» **DATASET EXTRACT**
::::
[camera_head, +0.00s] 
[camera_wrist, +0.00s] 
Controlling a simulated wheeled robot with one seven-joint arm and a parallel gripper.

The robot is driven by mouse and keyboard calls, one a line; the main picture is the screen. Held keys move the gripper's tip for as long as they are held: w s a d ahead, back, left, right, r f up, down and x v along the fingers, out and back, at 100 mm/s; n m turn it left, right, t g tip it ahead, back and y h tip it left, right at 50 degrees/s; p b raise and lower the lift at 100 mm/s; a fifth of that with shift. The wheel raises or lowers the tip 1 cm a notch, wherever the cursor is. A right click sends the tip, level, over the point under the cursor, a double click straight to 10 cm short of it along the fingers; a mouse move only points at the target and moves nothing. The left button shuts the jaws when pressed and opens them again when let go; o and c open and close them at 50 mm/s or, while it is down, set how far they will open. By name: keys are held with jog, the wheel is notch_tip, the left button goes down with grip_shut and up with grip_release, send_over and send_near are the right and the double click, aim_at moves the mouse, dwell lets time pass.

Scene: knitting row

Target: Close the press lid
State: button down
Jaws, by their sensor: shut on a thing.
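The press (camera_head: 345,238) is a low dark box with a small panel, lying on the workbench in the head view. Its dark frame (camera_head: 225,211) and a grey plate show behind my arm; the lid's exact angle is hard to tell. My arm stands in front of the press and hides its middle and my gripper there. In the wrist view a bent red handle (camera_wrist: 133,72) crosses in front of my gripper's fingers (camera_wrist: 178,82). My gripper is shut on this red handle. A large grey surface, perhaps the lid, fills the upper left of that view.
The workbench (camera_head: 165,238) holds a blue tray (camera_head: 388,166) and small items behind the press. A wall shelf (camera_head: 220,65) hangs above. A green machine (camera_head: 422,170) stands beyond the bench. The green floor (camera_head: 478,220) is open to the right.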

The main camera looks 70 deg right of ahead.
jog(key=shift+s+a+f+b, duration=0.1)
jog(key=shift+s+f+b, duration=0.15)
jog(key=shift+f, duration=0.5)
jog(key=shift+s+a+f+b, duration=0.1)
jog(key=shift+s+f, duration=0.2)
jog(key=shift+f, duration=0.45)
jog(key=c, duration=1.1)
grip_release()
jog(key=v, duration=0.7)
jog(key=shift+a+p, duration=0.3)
::::
» **TASK**
Return the listing above in its exact form.

» **ANSWER TO THE PROBLEM**
[camera_head, +0.00s] 
[camera_wrist, +0.00s] 
Controlling a simulated wheeled robot with one seven-joint arm and a parallel gripper.

The robot is driven by mouse and keyboard calls, one a line; the main picture is the screen. Held keys move the gripper's tip for as long as they are held: w s a d ahead, back, left, right, r f up, down and x v along the fingers, out and back, at 100 mm/s; n m turn it left, right, t g tip it ahead, back and y h tip it left, right at 50 degrees/s; p b raise and lower the lift at 100 mm/s; a fifth of that with shift. The wheel raises or lowers the tip 1 cm a notch, wherever the cursor is. A right click sends the tip, level, over the point under the cursor, a double click straight to 10 cm short of it along the fingers; a mouse move only points at the target and moves nothing. The left button shuts the jaws when pressed and opens them again when let go; o and c open and close them at 50 mm/s or, while it is down, set how far they will open. By name: keys are held with jog, the wheel is notch_tip, the left button goes down with grip_shut and up with grip_release, send_over and send_near are the right and the double click, aim_at moves the mouse, dwell lets time pass.

Scene: knitting row

Target: Close the press lid
State: button down
Jaws, by their sensor: shut on a thing.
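The press (camera_head: 345,238) is a low dark box with a small panel, lying on the workbench in the head view. Its dark frame (camera_head: 225,211) and a grey plate show behind my arm; the lid's exact angle is hard to tell. My arm stands in front of the press and hides its middle and my gripper there. In the wrist view a bent red handle (camera_wrist: 133,72) crosses in front of my gripper's fingers (camera_wrist: 178,82). My gripper is shut on this red handle. A large grey surface, perhaps the lid, fills the upper left of that view.
The workbench (camera_head: 165,238) holds a blue tray (camera_head: 388,166) and small items behind the press. A wall shelf (camera_head: 220,65) hangs above. A green machine (camera_head: 422,170) stands beyond the bench. The green floor (camera_head: 478,220) is open to the right.

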The main camera looks 70 deg right of ahead.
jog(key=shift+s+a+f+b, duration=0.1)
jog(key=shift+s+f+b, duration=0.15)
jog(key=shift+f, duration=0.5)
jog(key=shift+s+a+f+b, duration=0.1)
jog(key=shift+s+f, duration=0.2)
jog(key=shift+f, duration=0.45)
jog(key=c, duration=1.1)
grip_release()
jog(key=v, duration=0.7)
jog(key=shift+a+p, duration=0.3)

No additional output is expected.